I had two experiences with the concept recently, one from your friends in old media.

On Friday, I was driving a car that wasn’t my own through Flemington, N.J., though I had been holding on to the keys quite a bit in the past few months and noticed no warning signs of trouble. After filling up the tank at the Quick Check — something of a North Jersey Wawa, 7-11, fill-in your moderately well-liked convenience store that makes hoagies etc. — I turned the key and.. nothing.

I got the chance to offer, as a regular customer, my thoughts but didn’t feel anyone cared — how strange a successful regional corner store chain can’t do what old media did the same week.

When I turned the key in my ignition switch, my accessories came on — like the radio, lights and power window control — but no real clicking noises from the ignition switch. The lack of noise might lead one to be believe it was a problem with the battery — surely the most common cause of care difficulties like this — but the full, unimpaired accessory-action might lead one to believe it was a problem with the starter — perhaps the second most common in older cars like the one I was driving — a 1995 Nissan Maxima with more than 198,000 miles on it.

Of course, men are want to offer something to say when a car hood is up — so their opinons muddled between it being a battery or a starter problem. I pulled out my jumper cables — knowing the battery was the easiest to test — and tried to jump my car using the functioning batteries of two vehicles driven by willing strangers.

No jump, but, also, no real spark from the cables. The concern came from the old heads standing around the gas station offering opinions no one really asked them for that my jumper cables were trash.

What next then?

Well, with the traffic at this Quick Check on the day before July 4, you’d think I’d easily be able to find someone else with cables, time and the willingness to help. Well, you’d be wrong. It wasn’t for lack of trying from me or the gas station attendant — who even went as far as letting my try getting a jump from his car.

With no luck and no cables, the kindly attendant helped me push the car into a vacant spot, when three gentlemen in suits and Quick Check name tags came by asking questions with clip boards in hand. They were in some way related to the management of this franchise at the corner of state Rt. 31 and county Rt. 579 in Hunterdon. They started walking past me toward their car, when I stopped them.

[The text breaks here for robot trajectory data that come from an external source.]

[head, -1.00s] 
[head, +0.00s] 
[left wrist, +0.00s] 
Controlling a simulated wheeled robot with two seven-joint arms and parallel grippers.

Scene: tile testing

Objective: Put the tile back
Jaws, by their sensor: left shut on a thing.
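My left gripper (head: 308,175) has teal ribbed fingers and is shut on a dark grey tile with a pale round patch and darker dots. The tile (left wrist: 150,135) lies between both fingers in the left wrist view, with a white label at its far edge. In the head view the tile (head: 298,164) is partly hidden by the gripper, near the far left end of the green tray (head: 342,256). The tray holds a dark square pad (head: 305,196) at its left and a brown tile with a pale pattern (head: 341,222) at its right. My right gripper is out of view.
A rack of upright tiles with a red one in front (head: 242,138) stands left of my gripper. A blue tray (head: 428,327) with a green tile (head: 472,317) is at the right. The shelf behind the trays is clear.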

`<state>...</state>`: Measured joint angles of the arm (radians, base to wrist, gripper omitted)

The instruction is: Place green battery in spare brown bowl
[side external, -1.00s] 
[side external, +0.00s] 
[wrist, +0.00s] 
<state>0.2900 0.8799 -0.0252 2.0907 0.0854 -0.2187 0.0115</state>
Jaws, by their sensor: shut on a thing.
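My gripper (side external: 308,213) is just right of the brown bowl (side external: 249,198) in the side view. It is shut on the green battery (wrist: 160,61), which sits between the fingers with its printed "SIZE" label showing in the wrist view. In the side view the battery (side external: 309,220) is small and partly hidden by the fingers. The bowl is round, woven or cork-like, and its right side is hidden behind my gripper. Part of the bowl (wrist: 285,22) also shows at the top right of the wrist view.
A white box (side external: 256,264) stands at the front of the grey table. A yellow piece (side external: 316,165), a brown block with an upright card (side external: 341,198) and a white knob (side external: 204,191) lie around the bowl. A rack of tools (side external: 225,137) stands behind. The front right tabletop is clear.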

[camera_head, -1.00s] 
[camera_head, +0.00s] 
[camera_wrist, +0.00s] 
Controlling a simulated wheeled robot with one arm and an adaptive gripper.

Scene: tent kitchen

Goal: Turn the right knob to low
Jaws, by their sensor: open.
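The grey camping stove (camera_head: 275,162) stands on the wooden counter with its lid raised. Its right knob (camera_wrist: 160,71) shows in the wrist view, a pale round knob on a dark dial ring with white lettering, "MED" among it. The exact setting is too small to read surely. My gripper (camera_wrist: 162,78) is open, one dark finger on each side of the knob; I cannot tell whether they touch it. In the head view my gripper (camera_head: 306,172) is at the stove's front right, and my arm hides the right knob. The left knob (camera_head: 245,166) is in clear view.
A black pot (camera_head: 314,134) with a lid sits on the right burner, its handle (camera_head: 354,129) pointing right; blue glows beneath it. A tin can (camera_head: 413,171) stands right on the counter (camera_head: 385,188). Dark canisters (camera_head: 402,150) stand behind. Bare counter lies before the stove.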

“That attendant has really been helpful and considerate,” I told them. “I through this stretch a lot and will be more likely to stop here because of him.”

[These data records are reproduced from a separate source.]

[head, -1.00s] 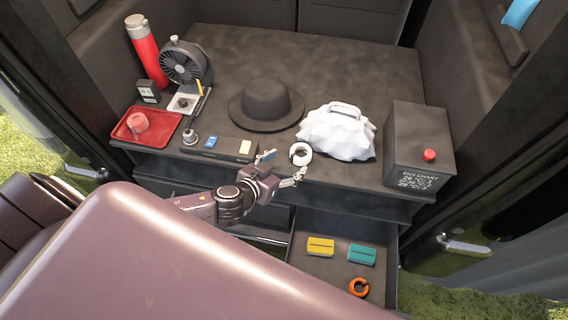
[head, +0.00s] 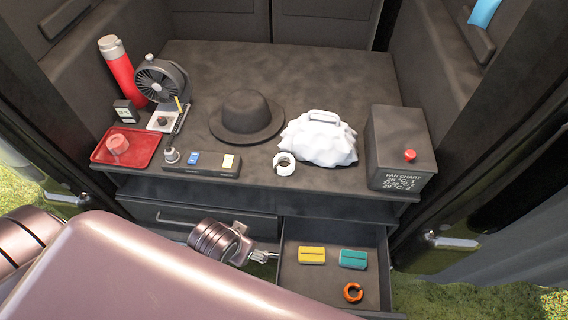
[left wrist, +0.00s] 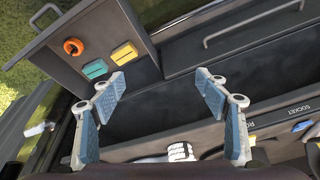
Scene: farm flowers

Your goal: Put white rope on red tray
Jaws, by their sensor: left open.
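The white rope (head: 284,163) is a small coil on the dark tabletop, near its front edge and just left of the white bag. A ribbed white piece, likely this rope, shows at the bottom of the left wrist view (left wrist: 180,151). The red tray (head: 148,136) lies at the table's left front, with a red coil (head: 118,145) on its left part. My left gripper (head: 265,256) is below the table edge, by the open drawer, apart from the rope. In the left wrist view its fingers (left wrist: 160,90) are spread and empty. My right gripper is not in view.
The open drawer (head: 330,281) holds a yellow block, a teal block and an orange ring. A socket strip (head: 202,172) lies between tray and rope. A black hat (head: 247,121), fan (head: 162,80), white bag (head: 318,140) and dark box (head: 400,147) stand around.

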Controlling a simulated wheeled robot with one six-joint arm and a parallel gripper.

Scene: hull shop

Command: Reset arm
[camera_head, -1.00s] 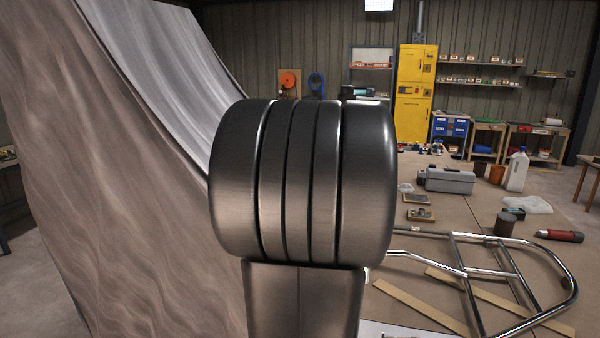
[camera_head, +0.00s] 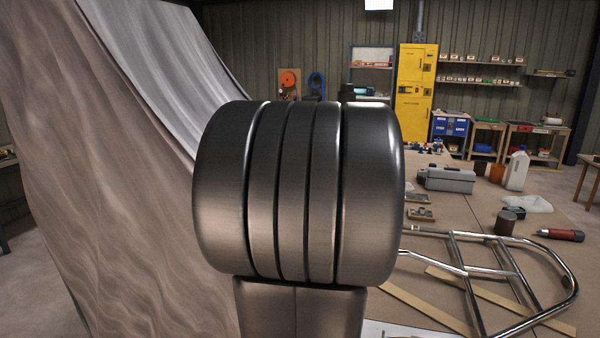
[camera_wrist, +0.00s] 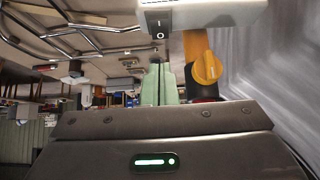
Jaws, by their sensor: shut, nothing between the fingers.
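My gripper (camera_wrist: 157,84) shows in the wrist view as two pale green fingers pressed together, with nothing between them. In the head view my arm's large dark metal joint (camera_head: 300,190) fills the middle and the gripper does not show. A white housing with a rocker switch (camera_wrist: 190,14) is close at the top of the wrist view. A yellow part with a knob (camera_wrist: 206,66) is just right of the fingers. I cannot tell whether the fingers touch either one.
A tall curved hull panel (camera_head: 100,150) stands close on the left. On the right, a brown-topped bench (camera_head: 480,215) carries a bent chrome tube frame (camera_head: 460,280), a grey case (camera_head: 447,179), a white jug (camera_head: 516,171) and a red-handled tool (camera_head: 560,235). A yellow cabinet (camera_head: 415,90) stands behind.

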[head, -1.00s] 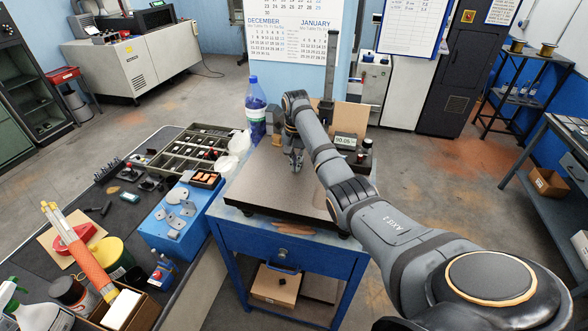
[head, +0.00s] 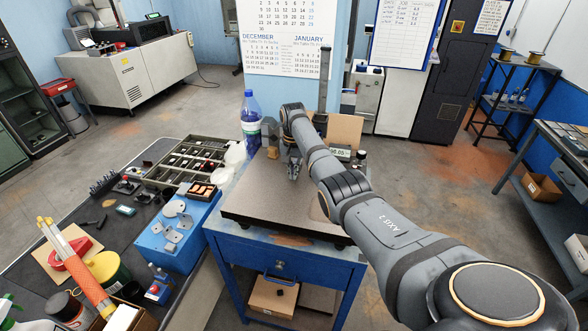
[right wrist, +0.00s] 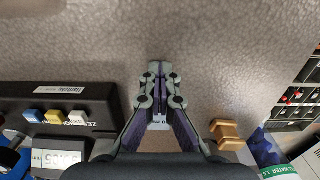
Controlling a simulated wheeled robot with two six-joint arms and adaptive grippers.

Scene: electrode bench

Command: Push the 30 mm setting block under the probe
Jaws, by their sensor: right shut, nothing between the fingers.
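My right gripper (head: 293,169) is shut and empty, low over the dark surface plate (head: 265,204) in the head view. The right wrist view shows its closed fingertips (right wrist: 161,72) above the speckled plate. A small pale piece with printing (right wrist: 160,124) shows between the finger bases there; it may be the setting block, but most of it is hidden. The gauge's upright column (head: 324,75) rises behind my right arm. I cannot make out the probe tip. My left gripper is out of view.
A digital display (head: 341,151) is partly behind my arm. A blue-capped bottle (head: 251,118) stands at the plate's back left. In the wrist view, a brass-coloured piece (right wrist: 226,133) is beside the gripper. The plate's front is clear.

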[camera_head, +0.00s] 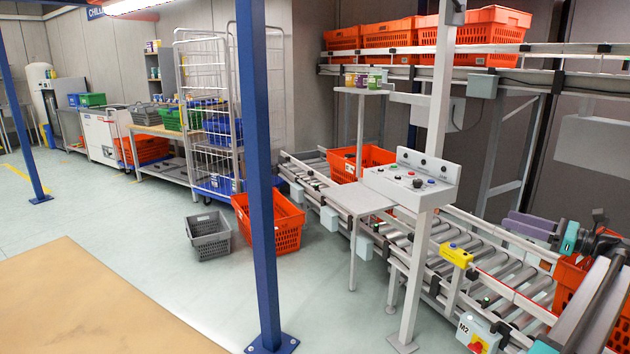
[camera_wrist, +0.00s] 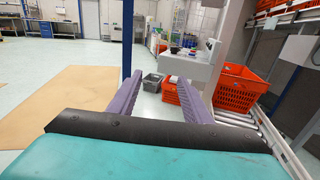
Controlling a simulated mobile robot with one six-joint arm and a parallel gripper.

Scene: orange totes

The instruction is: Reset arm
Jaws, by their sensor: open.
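My gripper (camera_head: 512,222) is at the right of the head view, held above the roller conveyor (camera_head: 480,265). In the wrist view its two purple fingers (camera_wrist: 159,77) are spread apart, with nothing between them. The gripper is open and empty. My arm's teal and grey parts fill the lower right of the head view and hide part of an orange tote (camera_head: 568,275) beneath it.
An orange tote (camera_head: 346,168) sits farther along the conveyor. An orange tote (camera_head: 270,228) and a grey crate (camera_head: 210,240) stand on the floor. A control panel (camera_head: 412,178), a blue post (camera_head: 258,180) and an upper shelf with orange totes (camera_head: 390,36) stand nearby.

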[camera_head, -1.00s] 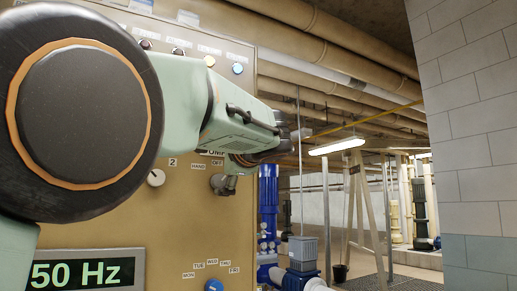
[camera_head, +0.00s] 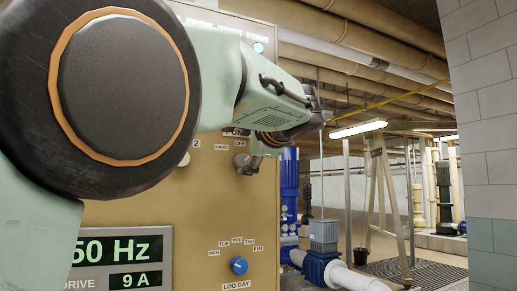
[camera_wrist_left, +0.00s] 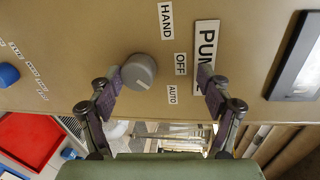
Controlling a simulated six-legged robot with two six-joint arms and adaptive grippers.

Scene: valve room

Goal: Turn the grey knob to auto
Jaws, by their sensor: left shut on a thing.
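The grey knob (camera_wrist_left: 139,72) sits on the tan panel (camera_wrist_left: 90,55), with HAND, OFF and AUTO labels (camera_wrist_left: 172,95) beside it in the left wrist view. In the head view the knob (camera_head: 240,161) is partly covered by my left gripper (camera_head: 250,163), below the HAND and OFF labels; AUTO is hidden there. My right gripper is not in view.
A blue LOG DAY knob (camera_head: 239,265) and a lit display (camera_head: 120,250) are lower on the panel. A blue pump (camera_head: 289,185) and a grey motor box (camera_head: 323,235) stand right of the panel. A tiled wall (camera_head: 485,120) is at the far right.

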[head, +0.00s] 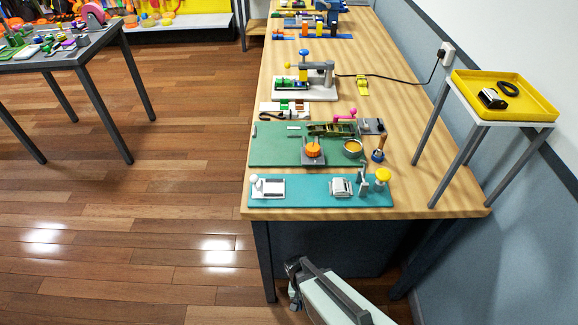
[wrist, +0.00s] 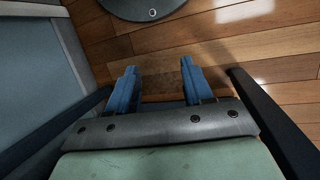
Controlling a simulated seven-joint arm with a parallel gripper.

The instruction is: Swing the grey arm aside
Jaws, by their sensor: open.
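Two grey parts could be the grey arm, and I cannot tell which. One is a small upright grey piece (head: 363,178) beside a yellow knob (head: 383,175) on the teal board (head: 310,192) at the table's near end. The other is a larger grey arm (head: 322,68) on a white base (head: 290,91) farther back, near a blue knob. My gripper (wrist: 157,67) shows in the wrist view with two blue fingers apart and nothing between them. It points at the wooden floor, away from both parts. My arm hangs below the table's near edge in the head view.
The wooden table (head: 450,190) also carries a green board (head: 270,150) with an orange knob and a metal cup. A yellow tray (head: 530,88) stands on a side stand at right. A black cable crosses to a wall socket.

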I was trying to repay the kid’s attention and kindness. The lead man in the suit felt compelled enough to ask if everything was alright — my leaning on my car in the lot.

I asked them if they had jumper cables.

“We really need to get going,” one of the other three said. “I’m sure someone else will be able to help you.”

They didn’t quite hear me suggest, as they got into their car, that they have a $25 pair of jumper cables at all of their stations. It could be a liability issue, or it could simply be an oversight.

I won’t know and they’ll never hear my suggestion. Strange, because, so far as I see it, there’s nothing more important than hearing a genuine concern from a rationale, paying customer.

It made me smile — on an otherwise frustrating day — to think that just a few days before I had a very different experience with another industry people rag on these days.

From the good people at the Philadelphia Inquirer, I received late last month — likely using the e-mail I have for getting access to write comments on their site — an invitation to be  a part of a Web-based reader panel. It’s surely nothing revolutionary or particularly innovative, but it was so different than my Quick Check experience a few days later that it piqued my interest.

Of course, what knowledy the Inqy will garner or use from the panel is another conversation altogether. But at a time when newspapers are offering less content that increasingly has to be less reported yet are often asking readers to pay more, it sure is  a fine time to figure out what could change the tides — even if it’s likely way too late.

And, of course, Quick Check almost certainly has panels and surveys and questionnaires, like the Inquirer and every other company does — win an iPod if you answer these 10 questions that only three percent of our customers will.

But last Friday was an opportunity for a man a suit and presumably some influence in how the chain is run to hear my thought, but he passed on them. Seems strange. I wonder if there is any mechanism for most newspapers to generally absorb genuine advice from their readers.

I bet there was at sometime. I suppose it’s too much of a scramble for that now.